## Given task
Each entry needs to be restated exactly as written.

## Data records

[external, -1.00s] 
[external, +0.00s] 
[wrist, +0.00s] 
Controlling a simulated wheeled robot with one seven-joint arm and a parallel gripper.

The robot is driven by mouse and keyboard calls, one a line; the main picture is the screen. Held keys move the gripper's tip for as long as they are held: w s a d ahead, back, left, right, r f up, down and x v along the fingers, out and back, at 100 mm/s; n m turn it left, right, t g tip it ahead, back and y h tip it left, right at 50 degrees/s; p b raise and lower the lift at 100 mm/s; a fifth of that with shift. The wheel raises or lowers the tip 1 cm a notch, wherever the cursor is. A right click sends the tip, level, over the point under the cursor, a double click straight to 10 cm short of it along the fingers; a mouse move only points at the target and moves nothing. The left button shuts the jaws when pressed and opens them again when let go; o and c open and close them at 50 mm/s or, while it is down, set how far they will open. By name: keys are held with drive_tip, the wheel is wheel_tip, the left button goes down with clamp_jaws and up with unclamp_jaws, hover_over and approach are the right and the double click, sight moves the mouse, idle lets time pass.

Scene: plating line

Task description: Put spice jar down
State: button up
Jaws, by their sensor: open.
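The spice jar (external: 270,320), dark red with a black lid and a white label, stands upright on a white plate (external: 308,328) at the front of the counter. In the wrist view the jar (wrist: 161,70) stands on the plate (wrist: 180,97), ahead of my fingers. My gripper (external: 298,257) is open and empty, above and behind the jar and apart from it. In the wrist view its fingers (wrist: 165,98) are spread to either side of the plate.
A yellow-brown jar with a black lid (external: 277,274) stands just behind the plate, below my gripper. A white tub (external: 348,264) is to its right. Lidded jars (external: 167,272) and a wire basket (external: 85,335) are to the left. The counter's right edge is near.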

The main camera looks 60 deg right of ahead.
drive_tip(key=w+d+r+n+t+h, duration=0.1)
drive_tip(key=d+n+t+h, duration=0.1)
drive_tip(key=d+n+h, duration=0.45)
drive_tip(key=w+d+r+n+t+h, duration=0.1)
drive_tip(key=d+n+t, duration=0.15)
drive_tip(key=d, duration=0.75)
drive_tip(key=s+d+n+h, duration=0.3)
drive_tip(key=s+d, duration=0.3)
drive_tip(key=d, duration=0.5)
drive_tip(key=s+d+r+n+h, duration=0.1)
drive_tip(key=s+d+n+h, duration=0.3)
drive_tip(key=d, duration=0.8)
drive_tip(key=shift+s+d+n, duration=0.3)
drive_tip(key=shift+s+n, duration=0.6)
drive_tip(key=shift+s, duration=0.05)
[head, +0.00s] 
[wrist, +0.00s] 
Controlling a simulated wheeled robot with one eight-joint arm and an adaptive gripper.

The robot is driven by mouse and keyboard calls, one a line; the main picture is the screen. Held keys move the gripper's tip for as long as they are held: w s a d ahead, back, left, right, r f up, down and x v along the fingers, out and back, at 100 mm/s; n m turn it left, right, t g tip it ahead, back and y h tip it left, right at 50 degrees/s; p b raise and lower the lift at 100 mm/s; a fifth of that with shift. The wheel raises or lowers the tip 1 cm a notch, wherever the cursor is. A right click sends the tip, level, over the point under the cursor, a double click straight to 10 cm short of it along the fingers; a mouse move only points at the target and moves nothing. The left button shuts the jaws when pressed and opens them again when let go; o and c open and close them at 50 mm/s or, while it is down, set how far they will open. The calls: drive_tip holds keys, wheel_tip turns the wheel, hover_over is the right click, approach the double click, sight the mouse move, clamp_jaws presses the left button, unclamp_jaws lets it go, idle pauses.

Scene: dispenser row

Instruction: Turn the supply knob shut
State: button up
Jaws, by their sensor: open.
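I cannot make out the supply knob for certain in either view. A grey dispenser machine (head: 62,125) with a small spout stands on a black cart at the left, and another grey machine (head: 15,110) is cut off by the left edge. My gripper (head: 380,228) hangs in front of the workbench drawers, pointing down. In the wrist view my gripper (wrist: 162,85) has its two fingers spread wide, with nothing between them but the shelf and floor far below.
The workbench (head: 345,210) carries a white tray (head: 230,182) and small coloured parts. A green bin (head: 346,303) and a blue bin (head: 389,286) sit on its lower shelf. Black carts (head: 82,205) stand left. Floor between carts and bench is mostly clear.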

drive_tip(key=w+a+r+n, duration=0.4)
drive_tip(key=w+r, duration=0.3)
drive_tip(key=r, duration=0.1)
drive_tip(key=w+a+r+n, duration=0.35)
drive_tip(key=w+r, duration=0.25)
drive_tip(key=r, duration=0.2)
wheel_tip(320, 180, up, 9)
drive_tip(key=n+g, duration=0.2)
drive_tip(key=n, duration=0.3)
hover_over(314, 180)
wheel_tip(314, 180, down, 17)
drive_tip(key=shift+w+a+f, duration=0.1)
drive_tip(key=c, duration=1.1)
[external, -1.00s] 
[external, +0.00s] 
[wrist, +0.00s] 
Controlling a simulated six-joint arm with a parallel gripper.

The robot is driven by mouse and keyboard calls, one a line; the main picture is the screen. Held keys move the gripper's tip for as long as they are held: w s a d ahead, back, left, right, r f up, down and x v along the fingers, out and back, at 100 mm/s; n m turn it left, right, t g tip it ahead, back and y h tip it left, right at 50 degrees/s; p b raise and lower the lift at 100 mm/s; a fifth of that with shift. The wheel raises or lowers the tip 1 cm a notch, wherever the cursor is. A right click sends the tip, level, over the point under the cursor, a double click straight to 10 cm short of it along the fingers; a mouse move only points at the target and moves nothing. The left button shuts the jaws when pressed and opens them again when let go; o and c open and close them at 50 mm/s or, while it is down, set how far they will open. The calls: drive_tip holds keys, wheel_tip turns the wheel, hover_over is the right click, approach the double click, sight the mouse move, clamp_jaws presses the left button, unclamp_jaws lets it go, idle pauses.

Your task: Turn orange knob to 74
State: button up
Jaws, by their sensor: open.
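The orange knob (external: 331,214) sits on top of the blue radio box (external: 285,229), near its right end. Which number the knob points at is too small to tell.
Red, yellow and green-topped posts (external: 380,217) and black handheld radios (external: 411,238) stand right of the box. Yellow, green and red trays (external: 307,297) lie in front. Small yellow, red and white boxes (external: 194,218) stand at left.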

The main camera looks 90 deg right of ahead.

## Solution to this problem
[external, -1.00s] 
[external, +0.00s] 
[wrist, +0.00s] 
Controlling a simulated wheeled robot with one seven-joint arm and a parallel gripper.

The robot is driven by mouse and keyboard calls, one a line; the main picture is the screen. Held keys move the gripper's tip for as long as they are held: w s a d ahead, back, left, right, r f up, down and x v along the fingers, out and back, at 100 mm/s; n m turn it left, right, t g tip it ahead, back and y h tip it left, right at 50 degrees/s; p b raise and lower the lift at 100 mm/s; a fifth of that with shift. The wheel raises or lowers the tip 1 cm a notch, wherever the cursor is. A right click sends the tip, level, over the point under the cursor, a double click straight to 10 cm short of it along the fingers; a mouse move only points at the target and moves nothing. The left button shuts the jaws when pressed and opens them again when let go; o and c open and close them at 50 mm/s or, while it is down, set how far they will open. By name: keys are held with drive_tip, the wheel is wheel_tip, the left button goes down with clamp_jaws and up with unclamp_jaws, hover_over and approach are the right and the double click, sight moves the mouse, idle lets time pass.

Scene: plating line

Task description: Put spice jar down
State: button up
Jaws, by their sensor: open.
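The spice jar (external: 270,320), dark red with a black lid and a white label, stands upright on a white plate (external: 308,328) at the front of the counter. In the wrist view the jar (wrist: 161,70) stands on the plate (wrist: 180,97), ahead of my fingers. My gripper (external: 298,257) is open and empty, above and behind the jar and apart from it. In the wrist view its fingers (wrist: 165,98) are spread to either side of the plate.
A yellow-brown jar with a black lid (external: 277,274) stands just behind the plate, below my gripper. A white tub (external: 348,264) is to its right. Lidded jars (external: 167,272) and a wire basket (external: 85,335) are to the left. The counter's right edge is near.

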The main camera looks 60 deg right of ahead.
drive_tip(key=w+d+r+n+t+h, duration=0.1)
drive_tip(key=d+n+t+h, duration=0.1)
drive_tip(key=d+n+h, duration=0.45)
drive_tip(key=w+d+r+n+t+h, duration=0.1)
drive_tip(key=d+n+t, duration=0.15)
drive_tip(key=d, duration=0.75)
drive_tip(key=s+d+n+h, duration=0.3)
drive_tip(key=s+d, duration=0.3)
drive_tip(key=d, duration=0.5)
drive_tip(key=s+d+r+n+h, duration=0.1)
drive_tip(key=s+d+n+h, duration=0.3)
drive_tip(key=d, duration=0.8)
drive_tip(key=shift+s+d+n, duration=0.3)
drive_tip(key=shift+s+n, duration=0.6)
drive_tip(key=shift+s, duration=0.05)
[head, +0.00s] 
[wrist, +0.00s] 
Controlling a simulated wheeled robot with one eight-joint arm and an adaptive gripper.

The robot is driven by mouse and keyboard calls, one a line; the main picture is the screen. Held keys move the gripper's tip for as long as they are held: w s a d ahead, back, left, right, r f up, down and x v along the fingers, out and back, at 100 mm/s; n m turn it left, right, t g tip it ahead, back and y h tip it left, right at 50 degrees/s; p b raise and lower the lift at 100 mm/s; a fifth of that with shift. The wheel raises or lowers the tip 1 cm a notch, wherever the cursor is. A right click sends the tip, level, over the point under the cursor, a double click straight to 10 cm short of it along the fingers; a mouse move only points at the target and moves nothing. The left button shuts the jaws when pressed and opens them again when let go; o and c open and close them at 50 mm/s or, while it is down, set how far they will open. The calls: drive_tip holds keys, wheel_tip turns the wheel, hover_over is the right click, approach the double click, sight the mouse move, clamp_jaws presses the left button, unclamp_jaws lets it go, idle pauses.

Scene: dispenser row

Instruction: Turn the supply knob shut
State: button up
Jaws, by their sensor: open.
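I cannot make out the supply knob for certain in either view. A grey dispenser machine (head: 62,125) with a small spout stands on a black cart at the left, and another grey machine (head: 15,110) is cut off by the left edge. My gripper (head: 380,228) hangs in front of the workbench drawers, pointing down. In the wrist view my gripper (wrist: 162,85) has its two fingers spread wide, with nothing between them but the shelf and floor far below.
The workbench (head: 345,210) carries a white tray (head: 230,182) and small coloured parts. A green bin (head: 346,303) and a blue bin (head: 389,286) sit on its lower shelf. Black carts (head: 82,205) stand left. Floor between carts and bench is mostly clear.

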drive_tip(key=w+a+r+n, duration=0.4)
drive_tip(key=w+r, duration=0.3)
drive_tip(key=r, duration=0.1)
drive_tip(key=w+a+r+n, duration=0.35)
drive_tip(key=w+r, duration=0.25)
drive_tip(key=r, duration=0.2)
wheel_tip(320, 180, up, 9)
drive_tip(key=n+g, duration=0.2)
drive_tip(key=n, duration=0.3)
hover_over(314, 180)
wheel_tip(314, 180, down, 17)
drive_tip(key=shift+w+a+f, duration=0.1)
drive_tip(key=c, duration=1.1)
[external, -1.00s] 
[external, +0.00s] 
[wrist, +0.00s] 
Controlling a simulated six-joint arm with a parallel gripper.

The robot is driven by mouse and keyboard calls, one a line; the main picture is the screen. Held keys move the gripper's tip for as long as they are held: w s a d ahead, back, left, right, r f up, down and x v along the fingers, out and back, at 100 mm/s; n m turn it left, right, t g tip it ahead, back and y h tip it left, right at 50 degrees/s; p b raise and lower the lift at 100 mm/s; a fifth of that with shift. The wheel raises or lowers the tip 1 cm a notch, wherever the cursor is. A right click sends the tip, level, over the point under the cursor, a double click straight to 10 cm short of it along the fingers; a mouse move only points at the target and moves nothing. The left button shuts the jaws when pressed and opens them again when let go; o and c open and close them at 50 mm/s or, while it is down, set how far they will open. The calls: drive_tip holds keys, wheel_tip turns the wheel, hover_over is the right click, approach the double click, sight the mouse move, clamp_jaws presses the left button, unclamp_jaws lets it go, idle pauses.

Your task: Turn orange knob to 74
State: button up
Jaws, by their sensor: open.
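The orange knob (external: 331,214) sits on top of the blue radio box (external: 285,229), near its right end. Which number the knob points at is too small to tell.
Red, yellow and green-topped posts (external: 380,217) and black handheld radios (external: 411,238) stand right of the box. Yellow, green and red trays (external: 307,297) lie in front. Small yellow, red and white boxes (external: 194,218) stand at left.

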The main camera looks 90 deg right of ahead.

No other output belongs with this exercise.